The request
Set down each record exactly as written.

======== Supplied records

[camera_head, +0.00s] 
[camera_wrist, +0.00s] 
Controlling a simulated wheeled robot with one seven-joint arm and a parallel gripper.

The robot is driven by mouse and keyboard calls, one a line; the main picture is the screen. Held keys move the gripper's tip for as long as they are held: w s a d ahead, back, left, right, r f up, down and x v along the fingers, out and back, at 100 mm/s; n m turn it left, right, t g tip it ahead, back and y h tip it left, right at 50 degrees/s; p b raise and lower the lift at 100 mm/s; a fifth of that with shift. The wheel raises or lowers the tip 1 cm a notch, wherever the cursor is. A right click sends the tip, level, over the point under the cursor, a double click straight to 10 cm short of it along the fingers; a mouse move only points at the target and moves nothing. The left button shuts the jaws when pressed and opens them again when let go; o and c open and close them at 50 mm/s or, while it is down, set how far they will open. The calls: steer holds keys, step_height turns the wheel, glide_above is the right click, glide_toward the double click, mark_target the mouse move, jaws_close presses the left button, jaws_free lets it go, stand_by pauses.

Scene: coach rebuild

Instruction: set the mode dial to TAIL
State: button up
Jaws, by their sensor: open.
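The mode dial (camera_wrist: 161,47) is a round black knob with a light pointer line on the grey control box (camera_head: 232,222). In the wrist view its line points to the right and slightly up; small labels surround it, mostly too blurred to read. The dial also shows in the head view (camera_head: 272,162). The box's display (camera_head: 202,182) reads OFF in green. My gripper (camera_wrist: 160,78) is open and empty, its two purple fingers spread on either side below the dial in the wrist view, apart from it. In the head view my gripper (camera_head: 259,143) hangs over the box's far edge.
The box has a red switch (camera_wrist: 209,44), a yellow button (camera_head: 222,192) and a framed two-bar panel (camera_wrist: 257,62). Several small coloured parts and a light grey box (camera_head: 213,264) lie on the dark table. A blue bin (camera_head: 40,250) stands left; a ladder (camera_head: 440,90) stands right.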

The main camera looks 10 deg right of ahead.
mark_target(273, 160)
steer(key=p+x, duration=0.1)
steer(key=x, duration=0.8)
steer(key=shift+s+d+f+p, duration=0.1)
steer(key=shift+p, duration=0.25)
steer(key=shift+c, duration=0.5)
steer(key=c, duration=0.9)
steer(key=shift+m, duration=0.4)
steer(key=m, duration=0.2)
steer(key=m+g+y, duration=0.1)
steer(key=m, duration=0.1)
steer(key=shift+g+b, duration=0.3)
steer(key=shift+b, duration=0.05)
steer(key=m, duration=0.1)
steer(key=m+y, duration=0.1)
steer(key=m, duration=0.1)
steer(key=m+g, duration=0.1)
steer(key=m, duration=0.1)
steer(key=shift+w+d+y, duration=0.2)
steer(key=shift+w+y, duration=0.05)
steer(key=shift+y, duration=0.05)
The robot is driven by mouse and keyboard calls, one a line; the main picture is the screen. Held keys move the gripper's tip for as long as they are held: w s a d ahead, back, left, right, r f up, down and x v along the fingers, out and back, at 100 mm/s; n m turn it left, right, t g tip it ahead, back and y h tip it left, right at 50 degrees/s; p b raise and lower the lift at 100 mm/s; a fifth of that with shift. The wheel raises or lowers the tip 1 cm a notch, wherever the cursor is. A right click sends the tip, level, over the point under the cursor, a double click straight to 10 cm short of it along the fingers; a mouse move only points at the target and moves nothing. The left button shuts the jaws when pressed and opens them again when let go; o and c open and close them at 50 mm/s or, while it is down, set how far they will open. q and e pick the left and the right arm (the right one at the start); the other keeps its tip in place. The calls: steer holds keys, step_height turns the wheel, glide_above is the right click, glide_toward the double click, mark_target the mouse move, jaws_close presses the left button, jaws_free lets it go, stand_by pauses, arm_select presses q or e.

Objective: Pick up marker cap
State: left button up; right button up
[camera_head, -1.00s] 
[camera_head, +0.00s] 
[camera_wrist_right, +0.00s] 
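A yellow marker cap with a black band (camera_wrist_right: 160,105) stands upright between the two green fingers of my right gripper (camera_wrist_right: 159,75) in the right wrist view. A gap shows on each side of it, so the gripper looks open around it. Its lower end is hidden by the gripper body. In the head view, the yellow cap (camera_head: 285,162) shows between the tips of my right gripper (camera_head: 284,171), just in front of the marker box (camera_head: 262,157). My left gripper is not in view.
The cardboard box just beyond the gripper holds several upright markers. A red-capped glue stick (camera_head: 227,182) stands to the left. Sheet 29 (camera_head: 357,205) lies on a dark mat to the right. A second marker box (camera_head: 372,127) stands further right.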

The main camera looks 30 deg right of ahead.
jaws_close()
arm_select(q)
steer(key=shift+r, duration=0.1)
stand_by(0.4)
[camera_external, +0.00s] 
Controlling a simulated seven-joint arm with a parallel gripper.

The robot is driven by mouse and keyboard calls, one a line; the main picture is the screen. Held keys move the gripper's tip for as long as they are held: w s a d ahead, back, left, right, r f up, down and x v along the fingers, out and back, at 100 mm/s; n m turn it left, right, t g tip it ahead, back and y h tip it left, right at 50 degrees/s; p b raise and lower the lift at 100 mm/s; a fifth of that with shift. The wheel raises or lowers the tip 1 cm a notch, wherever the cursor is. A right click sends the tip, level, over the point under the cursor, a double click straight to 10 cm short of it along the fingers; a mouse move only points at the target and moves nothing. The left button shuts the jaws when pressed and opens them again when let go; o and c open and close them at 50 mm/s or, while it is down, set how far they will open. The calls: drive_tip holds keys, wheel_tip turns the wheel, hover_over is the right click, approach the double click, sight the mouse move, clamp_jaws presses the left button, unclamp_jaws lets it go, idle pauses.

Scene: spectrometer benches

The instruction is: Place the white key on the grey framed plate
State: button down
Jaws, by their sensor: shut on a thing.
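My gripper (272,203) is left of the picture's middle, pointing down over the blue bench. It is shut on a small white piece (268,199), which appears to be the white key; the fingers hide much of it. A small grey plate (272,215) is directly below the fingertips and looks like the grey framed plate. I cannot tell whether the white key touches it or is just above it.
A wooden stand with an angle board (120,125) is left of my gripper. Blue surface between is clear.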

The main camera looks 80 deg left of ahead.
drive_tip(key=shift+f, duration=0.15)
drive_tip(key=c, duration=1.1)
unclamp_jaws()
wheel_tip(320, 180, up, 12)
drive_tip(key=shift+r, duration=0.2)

================

Response
[camera_head, +0.00s] 
[camera_wrist, +0.00s] 
Controlling a simulated wheeled robot with one seven-joint arm and a parallel gripper.

The robot is driven by mouse and keyboard calls, one a line; the main picture is the screen. Held keys move the gripper's tip for as long as they are held: w s a d ahead, back, left, right, r f up, down and x v along the fingers, out and back, at 100 mm/s; n m turn it left, right, t g tip it ahead, back and y h tip it left, right at 50 degrees/s; p b raise and lower the lift at 100 mm/s; a fifth of that with shift. The wheel raises or lowers the tip 1 cm a notch, wherever the cursor is. A right click sends the tip, level, over the point under the cursor, a double click straight to 10 cm short of it along the fingers; a mouse move only points at the target and moves nothing. The left button shuts the jaws when pressed and opens them again when let go; o and c open and close them at 50 mm/s or, while it is down, set how far they will open. The calls: steer holds keys, step_height turns the wheel, glide_above is the right click, glide_toward the double click, mark_target the mouse move, jaws_close presses the left button, jaws_free lets it go, stand_by pauses.

Scene: coach rebuild

Instruction: set the mode dial to TAIL
State: button up
Jaws, by their sensor: open.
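The mode dial (camera_wrist: 161,47) is a round black knob with a light pointer line on the grey control box (camera_head: 232,222). In the wrist view its line points to the right and slightly up; small labels surround it, mostly too blurred to read. The dial also shows in the head view (camera_head: 272,162). The box's display (camera_head: 202,182) reads OFF in green. My gripper (camera_wrist: 160,78) is open and empty, its two purple fingers spread on either side below the dial in the wrist view, apart from it. In the head view my gripper (camera_head: 259,143) hangs over the box's far edge.
The box has a red switch (camera_wrist: 209,44), a yellow button (camera_head: 222,192) and a framed two-bar panel (camera_wrist: 257,62). Several small coloured parts and a light grey box (camera_head: 213,264) lie on the dark table. A blue bin (camera_head: 40,250) stands left; a ladder (camera_head: 440,90) stands right.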

The main camera looks 10 deg right of ahead.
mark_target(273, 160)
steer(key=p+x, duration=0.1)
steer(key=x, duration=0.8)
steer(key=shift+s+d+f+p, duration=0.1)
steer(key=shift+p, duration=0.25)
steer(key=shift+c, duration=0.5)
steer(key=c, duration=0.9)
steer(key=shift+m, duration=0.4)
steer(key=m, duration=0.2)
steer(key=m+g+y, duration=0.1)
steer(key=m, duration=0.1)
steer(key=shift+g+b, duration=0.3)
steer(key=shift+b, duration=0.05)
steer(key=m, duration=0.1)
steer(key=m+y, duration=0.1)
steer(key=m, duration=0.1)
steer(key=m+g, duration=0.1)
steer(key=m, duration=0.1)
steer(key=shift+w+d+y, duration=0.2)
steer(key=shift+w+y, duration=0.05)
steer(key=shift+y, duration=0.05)
The robot is driven by mouse and keyboard calls, one a line; the main picture is the screen. Held keys move the gripper's tip for as long as they are held: w s a d ahead, back, left, right, r f up, down and x v along the fingers, out and back, at 100 mm/s; n m turn it left, right, t g tip it ahead, back and y h tip it left, right at 50 degrees/s; p b raise and lower the lift at 100 mm/s; a fifth of that with shift. The wheel raises or lowers the tip 1 cm a notch, wherever the cursor is. A right click sends the tip, level, over the point under the cursor, a double click straight to 10 cm short of it along the fingers; a mouse move only points at the target and moves nothing. The left button shuts the jaws when pressed and opens them again when let go; o and c open and close them at 50 mm/s or, while it is down, set how far they will open. q and e pick the left and the right arm (the right one at the start); the other keeps its tip in place. The calls: steer holds keys, step_height turns the wheel, glide_above is the right click, glide_toward the double click, mark_target the mouse move, jaws_close presses the left button, jaws_free lets it go, stand_by pauses, arm_select presses q or e.

Objective: Pick up marker cap
State: left button up; right button up
[camera_head, -1.00s] 
[camera_head, +0.00s] 
[camera_wrist_right, +0.00s] 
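A yellow marker cap with a black band (camera_wrist_right: 160,105) stands upright between the two green fingers of my right gripper (camera_wrist_right: 159,75) in the right wrist view. A gap shows on each side of it, so the gripper looks open around it. Its lower end is hidden by the gripper body. In the head view, the yellow cap (camera_head: 285,162) shows between the tips of my right gripper (camera_head: 284,171), just in front of the marker box (camera_head: 262,157). My left gripper is not in view.
The cardboard box just beyond the gripper holds several upright markers. A red-capped glue stick (camera_head: 227,182) stands to the left. Sheet 29 (camera_head: 357,205) lies on a dark mat to the right. A second marker box (camera_head: 372,127) stands further right.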

The main camera looks 30 deg right of ahead.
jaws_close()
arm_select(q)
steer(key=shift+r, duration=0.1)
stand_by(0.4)
[camera_external, +0.00s] 
Controlling a simulated seven-joint arm with a parallel gripper.

The robot is driven by mouse and keyboard calls, one a line; the main picture is the screen. Held keys move the gripper's tip for as long as they are held: w s a d ahead, back, left, right, r f up, down and x v along the fingers, out and back, at 100 mm/s; n m turn it left, right, t g tip it ahead, back and y h tip it left, right at 50 degrees/s; p b raise and lower the lift at 100 mm/s; a fifth of that with shift. The wheel raises or lowers the tip 1 cm a notch, wherever the cursor is. A right click sends the tip, level, over the point under the cursor, a double click straight to 10 cm short of it along the fingers; a mouse move only points at the target and moves nothing. The left button shuts the jaws when pressed and opens them again when let go; o and c open and close them at 50 mm/s or, while it is down, set how far they will open. The calls: drive_tip holds keys, wheel_tip turns the wheel, hover_over is the right click, approach the double click, sight the mouse move, clamp_jaws presses the left button, unclamp_jaws lets it go, idle pauses.

Scene: spectrometer benches

The instruction is: Place the white key on the grey framed plate
State: button down
Jaws, by their sensor: shut on a thing.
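My gripper (272,203) is left of the picture's middle, pointing down over the blue bench. It is shut on a small white piece (268,199), which appears to be the white key; the fingers hide much of it. A small grey plate (272,215) is directly below the fingertips and looks like the grey framed plate. I cannot tell whether the white key touches it or is just above it.
A wooden stand with an angle board (120,125) is left of my gripper. Blue surface between is clear.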

The main camera looks 80 deg left of ahead.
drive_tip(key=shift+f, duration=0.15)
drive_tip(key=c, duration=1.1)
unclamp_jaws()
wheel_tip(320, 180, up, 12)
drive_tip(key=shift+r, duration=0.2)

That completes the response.